> [ENTRIES SHOWN]
^^^^^^^^^^^^^^^^

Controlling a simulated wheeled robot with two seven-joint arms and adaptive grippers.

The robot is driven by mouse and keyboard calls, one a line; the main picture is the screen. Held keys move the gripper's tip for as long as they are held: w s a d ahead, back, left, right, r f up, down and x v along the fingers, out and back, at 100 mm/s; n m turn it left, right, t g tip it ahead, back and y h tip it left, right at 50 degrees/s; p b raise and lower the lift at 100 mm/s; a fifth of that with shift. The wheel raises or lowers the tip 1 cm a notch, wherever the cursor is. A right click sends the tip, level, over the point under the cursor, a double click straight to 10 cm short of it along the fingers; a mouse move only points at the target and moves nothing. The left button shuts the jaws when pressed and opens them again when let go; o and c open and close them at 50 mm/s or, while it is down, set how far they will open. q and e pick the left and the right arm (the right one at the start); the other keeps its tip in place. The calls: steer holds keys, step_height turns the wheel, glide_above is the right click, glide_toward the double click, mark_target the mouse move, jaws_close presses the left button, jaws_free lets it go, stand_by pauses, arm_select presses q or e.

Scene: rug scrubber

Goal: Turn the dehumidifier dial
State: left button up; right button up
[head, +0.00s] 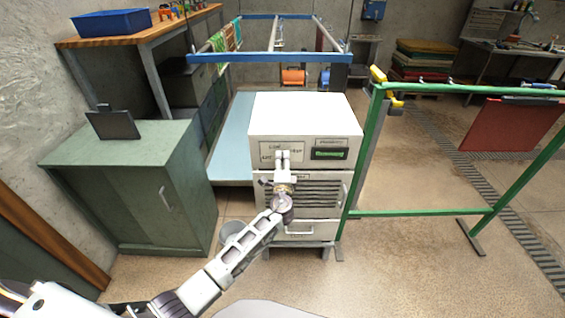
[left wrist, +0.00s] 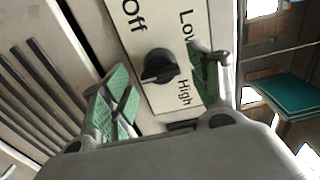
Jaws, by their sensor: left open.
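The dehumidifier (head: 305,112) is a white boxy unit with a label panel and a green-lit display (head: 328,154) on its front. Its black round dial (left wrist: 160,68) shows in the left wrist view on a cream plate marked Off, Low and High; I cannot tell its exact setting. In the head view the dial is hidden behind my gripper. My left gripper (left wrist: 166,64) is open, its green-padded fingers on either side of the dial in the picture. I cannot tell whether they touch it. It also shows in front of the panel in the head view (head: 283,156). My right gripper is out of view.
A green cabinet (head: 120,180) with a dark tablet stands left. A green metal frame (head: 420,212) stands close on the right of the unit. A blue-barred rack (head: 270,57) is behind. Floor at right front is clear.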

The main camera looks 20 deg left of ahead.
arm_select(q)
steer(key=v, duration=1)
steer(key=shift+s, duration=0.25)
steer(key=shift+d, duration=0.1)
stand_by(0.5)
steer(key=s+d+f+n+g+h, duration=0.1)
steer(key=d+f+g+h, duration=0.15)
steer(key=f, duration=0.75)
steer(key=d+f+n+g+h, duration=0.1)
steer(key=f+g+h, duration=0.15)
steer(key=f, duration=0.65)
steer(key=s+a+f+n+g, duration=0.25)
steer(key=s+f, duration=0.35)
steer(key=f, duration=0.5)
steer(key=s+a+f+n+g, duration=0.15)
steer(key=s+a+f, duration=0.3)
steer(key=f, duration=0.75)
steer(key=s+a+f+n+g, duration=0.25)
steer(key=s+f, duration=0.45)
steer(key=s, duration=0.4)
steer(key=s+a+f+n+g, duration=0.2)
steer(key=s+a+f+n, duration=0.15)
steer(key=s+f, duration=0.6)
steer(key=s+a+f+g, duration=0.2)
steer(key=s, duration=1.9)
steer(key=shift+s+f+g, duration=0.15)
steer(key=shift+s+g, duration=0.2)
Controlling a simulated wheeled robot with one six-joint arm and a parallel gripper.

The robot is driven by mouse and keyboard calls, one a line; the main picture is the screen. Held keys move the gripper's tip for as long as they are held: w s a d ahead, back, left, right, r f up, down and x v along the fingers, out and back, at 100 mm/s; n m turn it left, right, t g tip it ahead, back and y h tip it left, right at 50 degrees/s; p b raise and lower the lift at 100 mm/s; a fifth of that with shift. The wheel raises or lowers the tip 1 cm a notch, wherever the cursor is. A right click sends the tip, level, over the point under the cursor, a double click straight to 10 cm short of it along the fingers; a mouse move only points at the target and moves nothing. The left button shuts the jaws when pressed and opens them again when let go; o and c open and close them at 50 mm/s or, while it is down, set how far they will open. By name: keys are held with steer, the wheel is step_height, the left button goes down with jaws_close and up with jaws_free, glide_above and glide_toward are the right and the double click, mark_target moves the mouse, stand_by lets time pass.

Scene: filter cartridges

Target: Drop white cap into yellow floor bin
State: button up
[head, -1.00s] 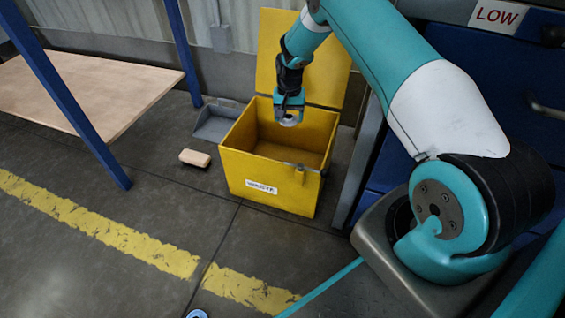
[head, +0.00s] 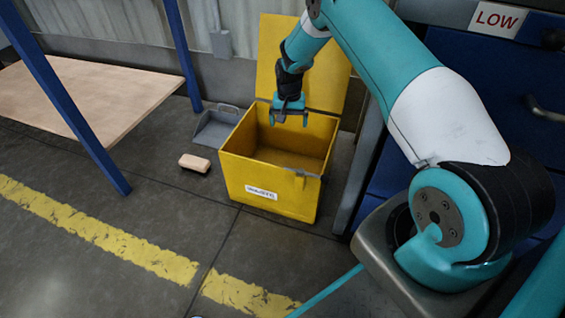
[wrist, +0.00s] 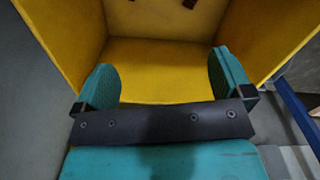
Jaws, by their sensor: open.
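The yellow floor bin (head: 285,197) stands on the floor with its lid (head: 335,75) raised at the back and a white label on its front. My gripper (head: 290,120) is over the bin's opening, with its two fingers apart and nothing between them. In the wrist view my gripper (wrist: 165,80) is also open and empty, facing the bin's yellow inside (wrist: 160,55). The white cap shows in neither view now. Part of the bin's inside is hidden by its front wall and by my gripper.
A grey dustpan (head: 215,127) and a small tan block (head: 194,163) lie left of the bin. A wooden shelf (head: 90,95) with blue posts is at the left. Blue drawers (head: 530,90) stand close on the right. The floor in front is clear, with a worn yellow stripe.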

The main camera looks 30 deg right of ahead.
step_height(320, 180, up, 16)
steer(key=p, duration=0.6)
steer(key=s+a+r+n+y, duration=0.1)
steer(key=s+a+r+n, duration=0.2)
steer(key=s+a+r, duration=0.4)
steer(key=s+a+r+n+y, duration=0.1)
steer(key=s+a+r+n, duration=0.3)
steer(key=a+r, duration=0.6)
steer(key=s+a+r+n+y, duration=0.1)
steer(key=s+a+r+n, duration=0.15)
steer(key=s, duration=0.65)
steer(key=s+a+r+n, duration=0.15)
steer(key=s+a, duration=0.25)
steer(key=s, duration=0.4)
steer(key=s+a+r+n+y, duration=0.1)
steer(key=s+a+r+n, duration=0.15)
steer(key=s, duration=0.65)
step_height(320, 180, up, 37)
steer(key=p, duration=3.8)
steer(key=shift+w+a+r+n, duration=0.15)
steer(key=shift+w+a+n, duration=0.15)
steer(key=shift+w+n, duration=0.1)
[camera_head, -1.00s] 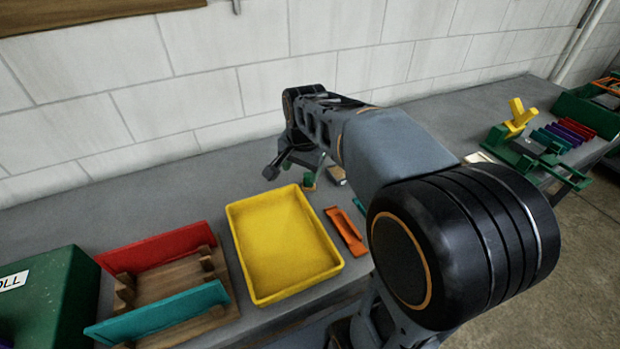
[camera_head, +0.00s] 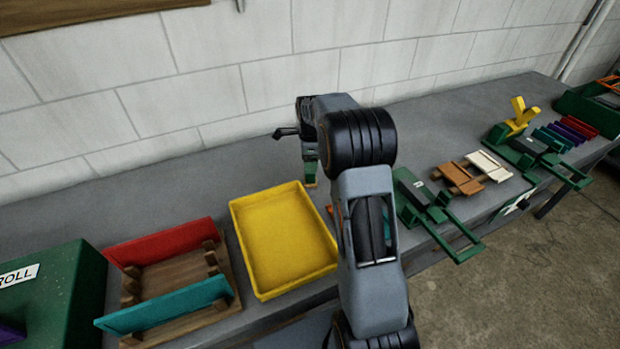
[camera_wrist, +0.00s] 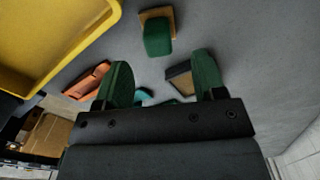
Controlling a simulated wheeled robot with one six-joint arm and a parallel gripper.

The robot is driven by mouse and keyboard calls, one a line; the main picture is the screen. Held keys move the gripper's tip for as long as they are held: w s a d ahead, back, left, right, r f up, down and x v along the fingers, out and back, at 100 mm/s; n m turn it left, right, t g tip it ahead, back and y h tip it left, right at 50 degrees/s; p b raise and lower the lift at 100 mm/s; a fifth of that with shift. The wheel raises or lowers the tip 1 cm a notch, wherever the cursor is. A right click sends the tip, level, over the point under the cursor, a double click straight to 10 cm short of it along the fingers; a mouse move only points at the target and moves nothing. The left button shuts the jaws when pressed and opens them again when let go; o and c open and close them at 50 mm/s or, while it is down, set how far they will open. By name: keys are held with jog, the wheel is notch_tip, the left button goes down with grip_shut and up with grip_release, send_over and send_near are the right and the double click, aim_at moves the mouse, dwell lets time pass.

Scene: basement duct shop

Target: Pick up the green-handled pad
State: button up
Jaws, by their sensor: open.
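The green-handled pad (camera_wrist: 157,38) shows at the upper middle of the wrist view, a green block handle on a tan base. It stands on the grey bench beyond my fingertips, roughly centred between them and apart from them. My gripper (camera_wrist: 160,78) is open, with its two green fingers spread and nothing held between them. In the head view my gripper (camera_head: 309,156) hangs over the bench behind the yellow tray's right corner. The pad is mostly hidden there by the gripper, and green on green makes it hard to separate.
A yellow tray (camera_head: 236,226) lies left of my arm. An orange piece (camera_wrist: 88,82), a teal piece (camera_wrist: 145,94) and a dark-edged tan block (camera_wrist: 181,82) lie near the fingers. A wooden rack (camera_head: 170,277) stands left. Green fixtures (camera_head: 425,199) stand right. The wall runs behind.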

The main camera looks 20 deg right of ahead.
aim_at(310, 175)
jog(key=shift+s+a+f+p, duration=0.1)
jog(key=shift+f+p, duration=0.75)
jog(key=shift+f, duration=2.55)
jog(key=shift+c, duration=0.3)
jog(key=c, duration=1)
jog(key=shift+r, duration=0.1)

^^^^^^^^^^^^^^^^

> [EXERCISE]
In your copy of the records, include no pictures; repeat everything else exactly.

> [TASK RESPONSE]
Controlling a simulated wheeled robot with two seven-joint arms and adaptive grippers.

The robot is driven by mouse and keyboard calls, one a line; the main picture is the screen. Held keys move the gripper's tip for as long as they are held: w s a d ahead, back, left, right, r f up, down and x v along the fingers, out and back, at 100 mm/s; n m turn it left, right, t g tip it ahead, back and y h tip it left, right at 50 degrees/s; p b raise and lower the lift at 100 mm/s; a fifth of that with shift. The wheel raises or lowers the tip 1 cm a notch, wherever the cursor is. A right click sends the tip, level, over the point under the cursor, a double click straight to 10 cm short of it along the fingers; a mouse move only points at the target and moves nothing. The left button shuts the jaws when pressed and opens them again when let go; o and c open and close them at 50 mm/s or, while it is down, set how far they will open. q and e pick the left and the right arm (the right one at the start); the other keeps its tip in place. The calls: steer holds keys, step_height turns the wheel, glide_above is the right click, glide_toward the double click, mark_target the mouse move, jaws_close presses the left button, jaws_free lets it go, stand_by pauses, arm_select presses q or e.

Scene: rug scrubber

Goal: Turn the dehumidifier dial
State: left button up; right button up
[head, +0.00s] 
[left wrist, +0.00s] 
Jaws, by their sensor: left open.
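The dehumidifier (head: 305,112) is a white boxy unit with a label panel and a green-lit display (head: 328,154) on its front. Its black round dial (left wrist: 160,68) shows in the left wrist view on a cream plate marked Off, Low and High; I cannot tell its exact setting. In the head view the dial is hidden behind my gripper. My left gripper (left wrist: 166,64) is open, its green-padded fingers on either side of the dial in the picture. I cannot tell whether they touch it. It also shows in front of the panel in the head view (head: 283,156). My right gripper is out of view.
A green cabinet (head: 120,180) with a dark tablet stands left. A green metal frame (head: 420,212) stands close on the right of the unit. A blue-barred rack (head: 270,57) is behind. Floor at right front is clear.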

The main camera looks 20 deg left of ahead.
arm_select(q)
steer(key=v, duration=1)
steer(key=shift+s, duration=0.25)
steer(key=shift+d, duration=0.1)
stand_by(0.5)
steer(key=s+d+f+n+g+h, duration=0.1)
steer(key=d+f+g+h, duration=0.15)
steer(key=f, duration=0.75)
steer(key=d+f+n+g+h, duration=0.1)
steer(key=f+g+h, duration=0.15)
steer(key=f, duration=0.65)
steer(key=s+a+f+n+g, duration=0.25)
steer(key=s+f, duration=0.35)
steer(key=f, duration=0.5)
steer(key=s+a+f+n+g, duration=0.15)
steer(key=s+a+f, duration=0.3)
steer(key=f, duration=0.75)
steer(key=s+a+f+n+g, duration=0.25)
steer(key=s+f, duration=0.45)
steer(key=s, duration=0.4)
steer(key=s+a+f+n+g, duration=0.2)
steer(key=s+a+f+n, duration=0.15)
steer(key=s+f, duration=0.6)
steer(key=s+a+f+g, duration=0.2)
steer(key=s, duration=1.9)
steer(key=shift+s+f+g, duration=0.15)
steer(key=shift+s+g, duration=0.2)
Controlling a simulated wheeled robot with one six-joint arm and a parallel gripper.

The robot is driven by mouse and keyboard calls, one a line; the main picture is the screen. Held keys move the gripper's tip for as long as they are held: w s a d ahead, back, left, right, r f up, down and x v along the fingers, out and back, at 100 mm/s; n m turn it left, right, t g tip it ahead, back and y h tip it left, right at 50 degrees/s; p b raise and lower the lift at 100 mm/s; a fifth of that with shift. The wheel raises or lowers the tip 1 cm a notch, wherever the cursor is. A right click sends the tip, level, over the point under the cursor, a double click straight to 10 cm short of it along the fingers; a mouse move only points at the target and moves nothing. The left button shuts the jaws when pressed and opens them again when let go; o and c open and close them at 50 mm/s or, while it is down, set how far they will open. By name: keys are held with steer, the wheel is step_height, the left button goes down with jaws_close and up with jaws_free, glide_above and glide_toward are the right and the double click, mark_target moves the mouse, stand_by lets time pass.

Scene: filter cartridges

Target: Drop white cap into yellow floor bin
State: button up
[head, -1.00s] 
[head, +0.00s] 
[wrist, +0.00s] 
Jaws, by their sensor: open.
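The yellow floor bin (head: 285,197) stands on the floor with its lid (head: 335,75) raised at the back and a white label on its front. My gripper (head: 290,120) is over the bin's opening, with its two fingers apart and nothing between them. In the wrist view my gripper (wrist: 165,80) is also open and empty, facing the bin's yellow inside (wrist: 160,55). The white cap shows in neither view now. Part of the bin's inside is hidden by its front wall and by my gripper.
A grey dustpan (head: 215,127) and a small tan block (head: 194,163) lie left of the bin. A wooden shelf (head: 90,95) with blue posts is at the left. Blue drawers (head: 530,90) stand close on the right. The floor in front is clear, with a worn yellow stripe.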

The main camera looks 30 deg right of ahead.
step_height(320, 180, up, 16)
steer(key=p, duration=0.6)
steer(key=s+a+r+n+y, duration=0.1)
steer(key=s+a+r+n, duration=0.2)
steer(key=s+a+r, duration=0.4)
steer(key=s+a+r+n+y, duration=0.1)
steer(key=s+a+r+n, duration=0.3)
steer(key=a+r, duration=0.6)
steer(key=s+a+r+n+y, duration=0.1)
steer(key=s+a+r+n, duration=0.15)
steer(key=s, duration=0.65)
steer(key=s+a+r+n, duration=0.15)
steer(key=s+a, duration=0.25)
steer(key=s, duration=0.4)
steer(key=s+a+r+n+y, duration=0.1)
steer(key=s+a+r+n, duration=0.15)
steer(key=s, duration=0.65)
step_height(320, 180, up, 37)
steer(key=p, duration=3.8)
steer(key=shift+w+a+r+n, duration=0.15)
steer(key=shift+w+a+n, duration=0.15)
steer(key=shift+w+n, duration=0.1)
[camera_head, -1.00s] 
[camera_head, +0.00s] 
[camera_wrist, +0.00s] 
Controlling a simulated wheeled robot with one six-joint arm and a parallel gripper.

The robot is driven by mouse and keyboard calls, one a line; the main picture is the screen. Held keys move the gripper's tip for as long as they are held: w s a d ahead, back, left, right, r f up, down and x v along the fingers, out and back, at 100 mm/s; n m turn it left, right, t g tip it ahead, back and y h tip it left, right at 50 degrees/s; p b raise and lower the lift at 100 mm/s; a fifth of that with shift. The wheel raises or lowers the tip 1 cm a notch, wherever the cursor is. A right click sends the tip, level, over the point under the cursor, a double click straight to 10 cm short of it along the fingers; a mouse move only points at the target and moves nothing. The left button shuts the jaws when pressed and opens them again when let go; o and c open and close them at 50 mm/s or, while it is down, set how far they will open. By name: keys are held with jog, the wheel is notch_tip, the left button goes down with grip_shut and up with grip_release, send_over and send_near are the right and the double click, aim_at moves the mouse, dwell lets time pass.

Scene: basement duct shop

Target: Pick up the green-handled pad
State: button up
Jaws, by their sensor: open.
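The green-handled pad (camera_wrist: 157,38) shows at the upper middle of the wrist view, a green block handle on a tan base. It stands on the grey bench beyond my fingertips, roughly centred between them and apart from them. My gripper (camera_wrist: 160,78) is open, with its two green fingers spread and nothing held between them. In the head view my gripper (camera_head: 309,156) hangs over the bench behind the yellow tray's right corner. The pad is mostly hidden there by the gripper, and green on green makes it hard to separate.
A yellow tray (camera_head: 236,226) lies left of my arm. An orange piece (camera_wrist: 88,82), a teal piece (camera_wrist: 145,94) and a dark-edged tan block (camera_wrist: 181,82) lie near the fingers. A wooden rack (camera_head: 170,277) stands left. Green fixtures (camera_head: 425,199) stand right. The wall runs behind.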

The main camera looks 20 deg right of ahead.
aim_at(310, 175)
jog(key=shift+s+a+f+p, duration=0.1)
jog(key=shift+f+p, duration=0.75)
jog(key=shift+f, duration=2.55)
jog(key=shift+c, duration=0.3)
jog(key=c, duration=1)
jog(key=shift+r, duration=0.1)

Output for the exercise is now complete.